| Malgorzata Jablonska, known on the Internet as
Margaretka, is a part of the last generation of graphic artists
who “think in icons.” Her graphics and her cartoon-like
series are based on the most basic standard
computer graphics capabilities. Her raw materials are typical clipart
and simple geometrical shapes. Margaretka’s vivid stories
are a kind of private journal; their themes are, generally speaking,
daily life and what goes on in nearby apartments, houses, and neighborhoods.
Simultaneously, the artist explains what graphic design is all about.
Along with the people and their household appliances, the heroes
of these graphics are typical icons,
pictograms, arrows, and dotted lines. She uses her own language
— a
mixture of Polish, English, onomatopoeia and computer commands.
The poetics of Margaretka’s work, at times close to the applied
graphics of the ’50s and ’60s, also speak to the most
contemporary movements
in Internet art.
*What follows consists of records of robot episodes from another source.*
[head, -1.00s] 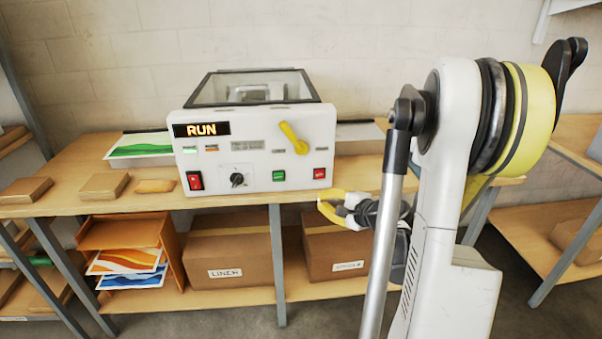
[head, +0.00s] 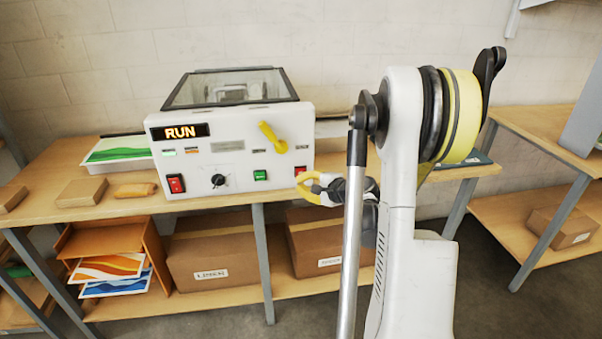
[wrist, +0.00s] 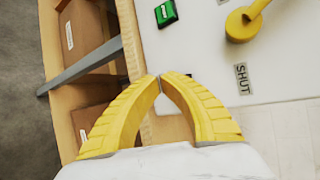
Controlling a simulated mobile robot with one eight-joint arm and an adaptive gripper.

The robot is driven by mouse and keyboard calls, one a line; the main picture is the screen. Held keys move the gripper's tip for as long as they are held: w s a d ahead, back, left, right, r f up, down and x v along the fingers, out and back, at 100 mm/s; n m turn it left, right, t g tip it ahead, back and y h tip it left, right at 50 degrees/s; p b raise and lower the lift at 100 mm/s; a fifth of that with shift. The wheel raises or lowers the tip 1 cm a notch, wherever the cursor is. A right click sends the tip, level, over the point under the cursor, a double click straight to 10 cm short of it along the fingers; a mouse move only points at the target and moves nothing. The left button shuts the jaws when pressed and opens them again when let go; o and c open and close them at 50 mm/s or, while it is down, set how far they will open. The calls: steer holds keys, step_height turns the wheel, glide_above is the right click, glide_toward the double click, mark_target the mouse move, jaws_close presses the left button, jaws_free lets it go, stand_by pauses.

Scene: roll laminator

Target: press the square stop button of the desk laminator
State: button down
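The desk laminator (head: 235,150) stands on the bench, its display (head: 180,132) reading RUN. A red square button (head: 300,171) sits at the right end of its front panel, partly covered by my gripper in the head view. A green button (head: 260,175) is left of it and also shows in the wrist view (wrist: 165,13). My gripper (head: 300,180) has its yellow fingertips at the red button's lower edge; I cannot tell whether they touch. In the wrist view the tips (wrist: 160,77) meet with nothing held, and the red button is hidden behind them.
A yellow lever (head: 272,137) is on the upper right of the panel, with a SHUT label (wrist: 242,78) near it.

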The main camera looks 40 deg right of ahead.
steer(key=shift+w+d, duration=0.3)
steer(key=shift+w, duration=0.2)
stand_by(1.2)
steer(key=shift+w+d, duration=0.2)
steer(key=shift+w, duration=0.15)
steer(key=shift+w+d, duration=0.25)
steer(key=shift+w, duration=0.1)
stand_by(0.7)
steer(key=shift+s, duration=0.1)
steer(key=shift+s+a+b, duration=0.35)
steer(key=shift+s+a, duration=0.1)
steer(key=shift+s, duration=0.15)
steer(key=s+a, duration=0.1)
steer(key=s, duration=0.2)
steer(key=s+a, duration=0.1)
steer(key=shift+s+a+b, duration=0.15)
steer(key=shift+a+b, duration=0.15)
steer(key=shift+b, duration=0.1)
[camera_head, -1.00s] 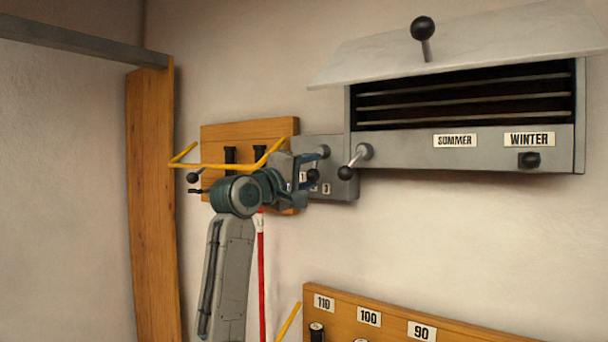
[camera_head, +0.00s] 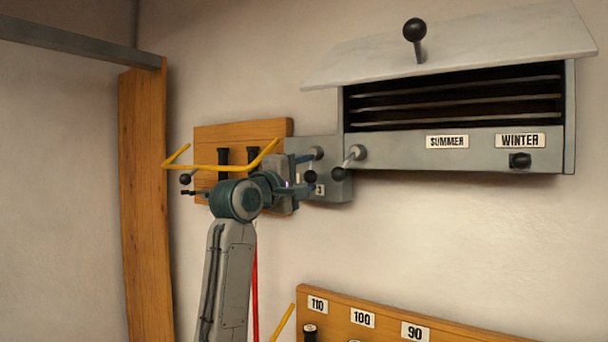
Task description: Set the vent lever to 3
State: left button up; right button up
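A grey plate (camera_head: 336,189) with number labels is on the wall left of the vent housing; the label 3 (camera_head: 319,189) shows low on it. A short lever (camera_head: 311,177) with a black ball knob stands out from this plate, its knob just left of and above the 3. A second black-knobbed lever (camera_head: 349,160) is at the left end of the housing, its knob pointing down-left. My left gripper (camera_head: 293,184) is at the plate's left side, close to the first lever; its fingers are partly hidden, and contact cannot be told. My right gripper is not in view.
The vent housing (camera_head: 455,151) has slats, SUMMER and WINTER labels, and a raised lid (camera_head: 455,50) with a black knob. A yellow bar (camera_head: 222,166) crosses a wooden wall board (camera_head: 215,137) by my arm. A numbered wooden rack (camera_head: 390,316) is below right.

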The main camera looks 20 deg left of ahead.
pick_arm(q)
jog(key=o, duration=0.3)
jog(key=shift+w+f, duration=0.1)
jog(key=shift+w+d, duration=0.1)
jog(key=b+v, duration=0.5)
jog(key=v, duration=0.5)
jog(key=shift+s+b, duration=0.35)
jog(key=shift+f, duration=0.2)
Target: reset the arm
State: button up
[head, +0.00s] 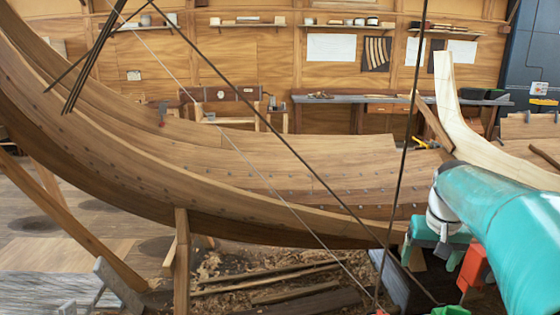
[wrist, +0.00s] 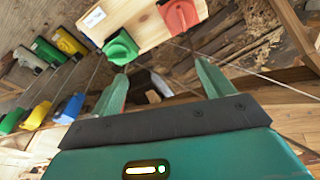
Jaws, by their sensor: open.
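My teal arm (head: 505,225) reaches in from the right edge of the head view, in front of the hull's right end. I cannot clearly make out its gripper in the head view. In the wrist view my gripper (wrist: 160,66) has its two green fingers spread apart, with nothing held between them. A pale wooden block (wrist: 130,22) lies beyond the fingertips, with a green clamp (wrist: 121,47) and a red clamp (wrist: 180,15) on it. The green clamp appears close to the left fingertip; I cannot tell whether they touch.
The planked hull (head: 250,165) fills much of the head view, held by wooden props (head: 181,262). Dark rods and thin lines cross in front of it. Shavings and loose planks (head: 265,280) lie beneath. Several coloured clamps (wrist: 50,55) show at left in the wrist view. A workbench (head: 380,99) stands behind.

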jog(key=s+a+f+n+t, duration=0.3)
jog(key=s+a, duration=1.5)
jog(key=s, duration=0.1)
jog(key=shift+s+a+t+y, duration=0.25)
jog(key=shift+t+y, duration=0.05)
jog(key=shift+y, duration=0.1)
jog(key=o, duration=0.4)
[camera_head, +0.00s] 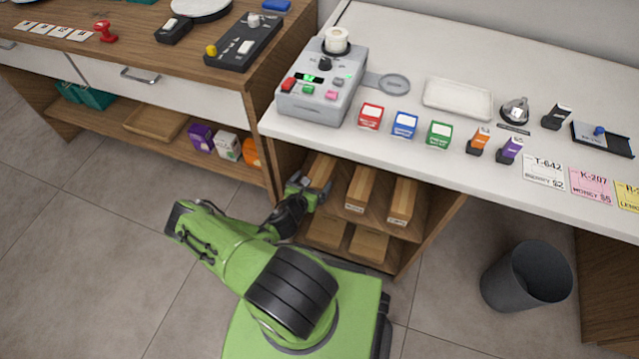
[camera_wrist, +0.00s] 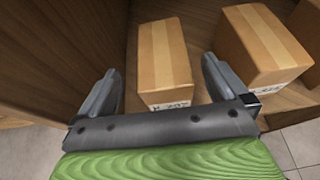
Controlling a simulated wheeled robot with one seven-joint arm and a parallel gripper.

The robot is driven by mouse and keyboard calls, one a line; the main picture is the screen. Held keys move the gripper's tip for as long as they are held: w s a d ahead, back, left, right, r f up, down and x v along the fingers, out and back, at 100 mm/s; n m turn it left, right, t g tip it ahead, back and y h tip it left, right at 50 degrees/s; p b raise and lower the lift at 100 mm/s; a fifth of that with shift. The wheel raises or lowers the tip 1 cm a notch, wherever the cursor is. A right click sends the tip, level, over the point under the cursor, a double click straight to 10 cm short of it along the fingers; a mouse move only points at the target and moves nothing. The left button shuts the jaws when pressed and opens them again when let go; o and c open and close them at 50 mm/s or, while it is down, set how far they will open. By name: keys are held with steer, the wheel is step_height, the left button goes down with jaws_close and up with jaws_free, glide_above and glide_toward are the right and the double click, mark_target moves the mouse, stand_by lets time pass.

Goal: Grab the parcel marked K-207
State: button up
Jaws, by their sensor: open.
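In the wrist view a brown taped parcel (camera_wrist: 163,55) lies between my gripper's fingers, just ahead of them. Its white label seems to end in 207; the first letter is unclear and the gripper's body partly covers it. My gripper (camera_wrist: 164,88) is open, with one finger on each side of the parcel's near end, and is not closed on it. In the head view my gripper (camera_head: 314,188) reaches into the left end of the upper shelf, at the same parcel (camera_head: 321,168). A pink ticket reading K-207 (camera_head: 591,187) lies on the white counter.
A second parcel (camera_wrist: 262,45) stands close on the right. In the head view two more parcels (camera_head: 360,187) (camera_head: 403,200) share the shelf, and others (camera_head: 327,232) lie below. A wooden side wall (camera_wrist: 60,60) is close on the left. A dark bin (camera_head: 527,278) stands right.

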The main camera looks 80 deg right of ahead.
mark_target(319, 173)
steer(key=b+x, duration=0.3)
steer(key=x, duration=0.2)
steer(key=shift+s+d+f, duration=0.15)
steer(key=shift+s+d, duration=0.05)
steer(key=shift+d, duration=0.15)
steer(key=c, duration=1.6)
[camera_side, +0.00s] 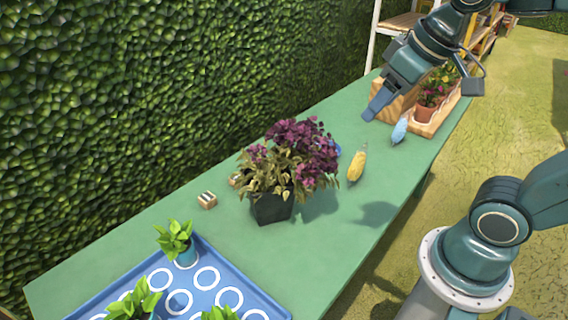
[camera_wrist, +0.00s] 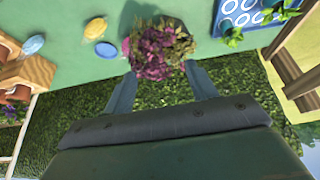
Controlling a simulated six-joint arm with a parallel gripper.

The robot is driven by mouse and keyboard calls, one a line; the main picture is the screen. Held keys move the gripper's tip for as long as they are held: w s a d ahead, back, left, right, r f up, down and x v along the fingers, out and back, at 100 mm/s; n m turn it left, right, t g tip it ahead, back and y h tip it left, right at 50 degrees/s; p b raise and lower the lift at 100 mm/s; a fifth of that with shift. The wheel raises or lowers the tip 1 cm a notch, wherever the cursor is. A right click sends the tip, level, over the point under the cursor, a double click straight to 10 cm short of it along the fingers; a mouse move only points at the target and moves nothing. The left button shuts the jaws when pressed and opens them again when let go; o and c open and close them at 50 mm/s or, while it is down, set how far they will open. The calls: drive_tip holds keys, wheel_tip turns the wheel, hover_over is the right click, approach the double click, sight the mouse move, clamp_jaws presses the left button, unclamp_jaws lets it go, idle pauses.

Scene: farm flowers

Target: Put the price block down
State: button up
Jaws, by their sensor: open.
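A small wooden block with dark marks (camera_side: 207,200), which looks like the price block, rests on the green table (camera_side: 330,110) left of the dark potted plant. Another small wooden piece (camera_side: 234,180) is partly hidden behind the plant's leaves. My gripper (camera_side: 374,108) is raised above the far part of the table, well apart from both. In the wrist view my gripper (camera_wrist: 160,70) has its fingers spread, with nothing visible held between them. I cannot make out a block in the wrist view.
The purple-leaved plant (camera_side: 272,208) stands mid-table in a dark pot. A yellow object (camera_side: 357,166) and a light-blue object (camera_side: 399,131) lie to its right. A blue tray (camera_side: 262,298) with green seedlings is in front. A wooden crate (camera_side: 424,128) with potted flowers is behind. A hedge borders the left.

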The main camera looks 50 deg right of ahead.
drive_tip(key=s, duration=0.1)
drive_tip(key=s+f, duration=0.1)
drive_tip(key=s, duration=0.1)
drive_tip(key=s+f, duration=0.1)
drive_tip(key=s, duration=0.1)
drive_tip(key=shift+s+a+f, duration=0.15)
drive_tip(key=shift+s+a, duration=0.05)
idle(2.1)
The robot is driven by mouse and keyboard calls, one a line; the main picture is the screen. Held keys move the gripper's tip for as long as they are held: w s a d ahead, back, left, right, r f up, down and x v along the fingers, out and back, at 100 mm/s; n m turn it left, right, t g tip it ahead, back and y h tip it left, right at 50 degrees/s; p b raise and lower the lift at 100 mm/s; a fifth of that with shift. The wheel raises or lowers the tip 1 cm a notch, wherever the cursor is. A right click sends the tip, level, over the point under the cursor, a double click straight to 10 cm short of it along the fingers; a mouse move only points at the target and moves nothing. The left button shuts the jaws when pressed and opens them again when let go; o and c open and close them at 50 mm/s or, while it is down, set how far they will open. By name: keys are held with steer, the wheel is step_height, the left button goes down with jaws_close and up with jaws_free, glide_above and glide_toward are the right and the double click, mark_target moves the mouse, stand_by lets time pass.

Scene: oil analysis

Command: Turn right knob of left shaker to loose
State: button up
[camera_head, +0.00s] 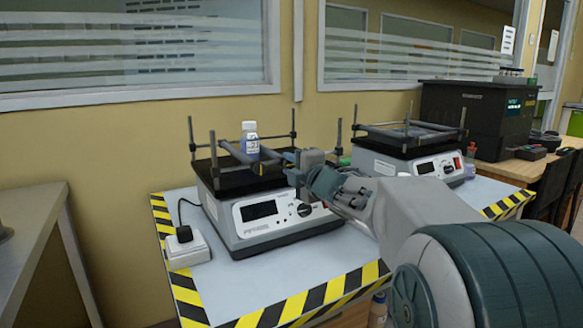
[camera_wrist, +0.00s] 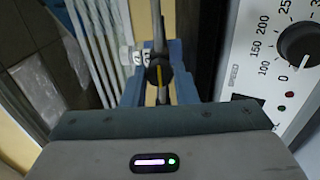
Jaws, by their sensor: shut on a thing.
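The left shaker (camera_head: 265,226) stands on the table, with a dark platform, corner posts and a clamp bar across it. My gripper (camera_head: 292,160) is at the right end of its front bar. In the wrist view my gripper (camera_wrist: 159,82) has its blue-grey fingers on either side of a dark knob (camera_wrist: 158,72) with a yellow stripe, shut on it. The stripe runs about upright in that view. My fingers hide this knob in the head view. Another knob with a yellow mark (camera_head: 257,169) sits further left on the bar.
A white-capped bottle (camera_head: 249,139) stands on the left shaker behind the bar. The shaker's numbered dial (camera_wrist: 300,45) is right of my gripper in the wrist view. A second shaker (camera_head: 410,158) stands to the right. A white socket box (camera_head: 187,247) lies at left.

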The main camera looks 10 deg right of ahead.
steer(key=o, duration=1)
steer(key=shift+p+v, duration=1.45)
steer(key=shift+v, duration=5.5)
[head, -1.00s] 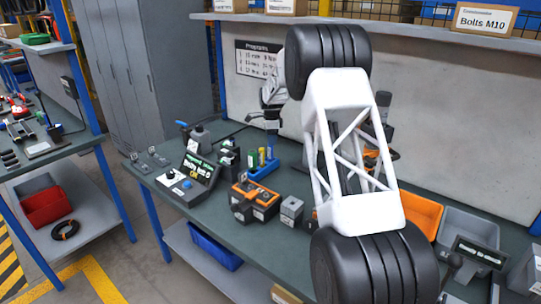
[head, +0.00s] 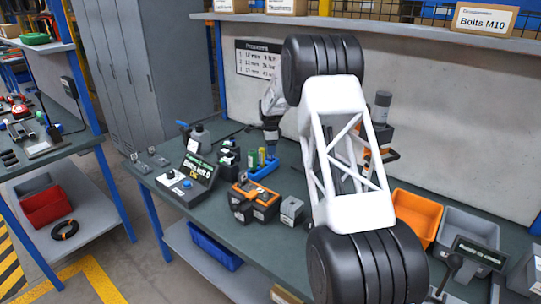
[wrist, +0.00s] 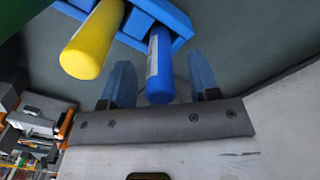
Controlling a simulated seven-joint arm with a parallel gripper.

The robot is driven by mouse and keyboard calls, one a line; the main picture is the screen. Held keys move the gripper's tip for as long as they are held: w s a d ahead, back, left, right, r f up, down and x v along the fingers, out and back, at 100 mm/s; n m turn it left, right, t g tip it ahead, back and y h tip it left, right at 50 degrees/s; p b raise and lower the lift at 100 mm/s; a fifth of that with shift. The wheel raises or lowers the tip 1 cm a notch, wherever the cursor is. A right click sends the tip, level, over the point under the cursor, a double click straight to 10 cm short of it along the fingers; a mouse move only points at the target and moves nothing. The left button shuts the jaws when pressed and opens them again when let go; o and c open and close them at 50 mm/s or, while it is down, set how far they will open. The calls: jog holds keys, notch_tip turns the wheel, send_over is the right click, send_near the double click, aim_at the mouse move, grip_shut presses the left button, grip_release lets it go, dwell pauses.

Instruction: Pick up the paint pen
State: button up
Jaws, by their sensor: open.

She says of her works: “I try to geometrically
express my support for important aspects of everyday life: general
harmony with the visible and invisible realm, a sense of humor,
family life, having pets, and using household equipment.”
Selected solo exhibitions: 2003: Arsenal, Bialystok;
2001: Raster, Warsaw.
Selected group exhibitions: 2003: Anatomy of Moments.
Young Polish Print Art in the Expanded Field, Grafikens Hus, Mariefred,
Sweden; 2002: Rowelucja, Raster, Warsaw; Look At Me/ novart.pl,
Bunkier Sztuki, Krakow; Display, Prague; 2001: Good, Raster, Warsaw.